** Start of Records provided **

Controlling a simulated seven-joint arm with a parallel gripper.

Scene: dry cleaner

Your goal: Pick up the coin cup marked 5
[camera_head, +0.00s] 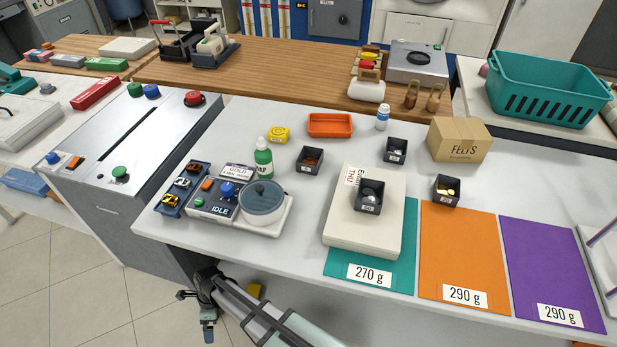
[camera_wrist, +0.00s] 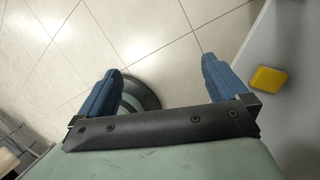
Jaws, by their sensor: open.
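Several small dark coin cups stand on the white counter. One cup with copper coins (camera_head: 311,160) stands left of the beige block; its label is too small to read surely. A cup with silver coins (camera_head: 396,150) stands behind the block. Another silver-coin cup (camera_head: 369,197), apparently marked 50, sits on the block. A cup with gold coins (camera_head: 446,190) stands at the orange mat's back edge. I cannot tell for sure which is marked 5. My gripper (camera_head: 196,312) is low in front of the counter, away from all cups. In the wrist view its blue fingers (camera_wrist: 161,70) are apart and empty over floor.
The counter's front edge (camera_head: 300,270) lies between my gripper and the cups.

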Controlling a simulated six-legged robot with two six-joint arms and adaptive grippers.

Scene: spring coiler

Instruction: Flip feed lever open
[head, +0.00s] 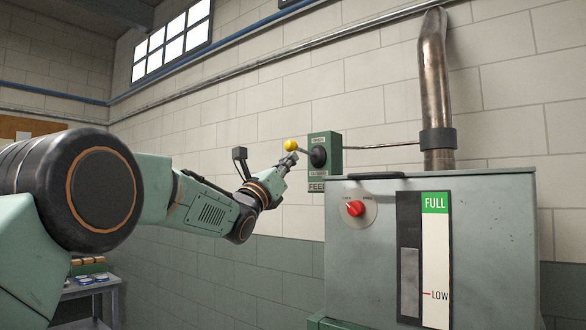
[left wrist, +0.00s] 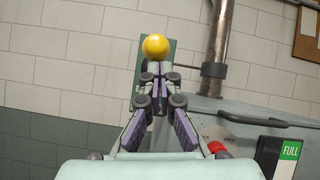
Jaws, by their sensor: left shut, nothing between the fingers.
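The feed lever is a short arm with a yellow ball knob (head: 291,145), pivoting on a dark hub (head: 318,157) on a green box (head: 332,146) marked FEED on the wall. In the head view the lever points left from the hub. My left gripper (head: 290,158) is shut and empty, close below the knob. My right gripper is in neither view.
A grey-green cabinet (head: 463,210) stands right of and below the feed box, with a red knob (head: 355,208) and a FULL/LOW gauge (head: 435,260). A metal pipe (head: 436,90) rises behind it. A small table (head: 88,290) stands at lower left.

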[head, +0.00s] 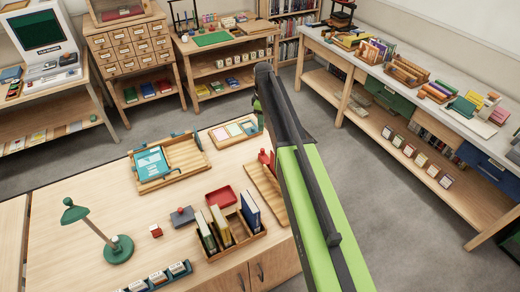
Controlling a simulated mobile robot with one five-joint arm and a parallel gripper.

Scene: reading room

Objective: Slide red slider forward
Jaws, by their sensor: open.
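A small red piece, which looks like the red slider (264,156), stands at the far end of a long wooden board (262,188) with a groove or rail along it. The board lies on the near table, and my arm covers its right side. My arm rises from the bottom right and bends at its top, above and beyond the board. Only a sliver of my green and black forearm shows left of the bend. My gripper is hidden behind my arm, so its distance from the red piece cannot be seen.
Left of the board are a wooden book holder (238,242), a red tray (221,196) and a grey block with a red knob (181,217). A wooden rack with a teal book (151,163), a card tray (235,130) and a green lamp (118,249) stand nearby.

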** End of Records provided **

**What you should do**
Go through the entries above and print each one exactly, minus the pictures.

**Response**
Controlling a simulated seven-joint arm with a parallel gripper.

Scene: dry cleaner

Your goal: Pick up the coin cup marked 5
[camera_head, +0.00s] 
[camera_wrist, +0.00s] 
Jaws, by their sensor: open.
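Several small dark coin cups stand on the white counter. One cup with copper coins (camera_head: 311,160) stands left of the beige block; its label is too small to read surely. A cup with silver coins (camera_head: 396,150) stands behind the block. Another silver-coin cup (camera_head: 369,197), apparently marked 50, sits on the block. A cup with gold coins (camera_head: 446,190) stands at the orange mat's back edge. I cannot tell for sure which is marked 5. My gripper (camera_head: 196,312) is low in front of the counter, away from all cups. In the wrist view its blue fingers (camera_wrist: 161,70) are apart and empty over floor.
The counter's front edge (camera_head: 300,270) lies between my gripper and the cups.

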Controlling a simulated six-legged robot with two six-joint arms and adaptive grippers.

Scene: spring coiler

Instruction: Flip feed lever open
[head, +0.00s] 
[left wrist, +0.00s] 
Jaws, by their sensor: left shut, nothing between the fingers.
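The feed lever is a short arm with a yellow ball knob (head: 291,145), pivoting on a dark hub (head: 318,157) on a green box (head: 332,146) marked FEED on the wall. In the head view the lever points left from the hub. My left gripper (head: 290,158) is shut and empty, close below the knob. My right gripper is in neither view.
A grey-green cabinet (head: 463,210) stands right of and below the feed box, with a red knob (head: 355,208) and a FULL/LOW gauge (head: 435,260). A metal pipe (head: 436,90) rises behind it. A small table (head: 88,290) stands at lower left.

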[head, +0.00s] 
Controlling a simulated mobile robot with one five-joint arm and a parallel gripper.

Scene: reading room

Objective: Slide red slider forward
Jaws, by their sensor: open.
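A small red piece, which looks like the red slider (264,156), stands at the far end of a long wooden board (262,188) with a groove or rail along it. The board lies on the near table, and my arm covers its right side. My arm rises from the bottom right and bends at its top, above and beyond the board. Only a sliver of my green and black forearm shows left of the bend. My gripper is hidden behind my arm, so its distance from the red piece cannot be seen.
Left of the board are a wooden book holder (238,242), a red tray (221,196) and a grey block with a red knob (181,217). A wooden rack with a teal book (151,163), a card tray (235,130) and a green lamp (118,249) stand nearby.

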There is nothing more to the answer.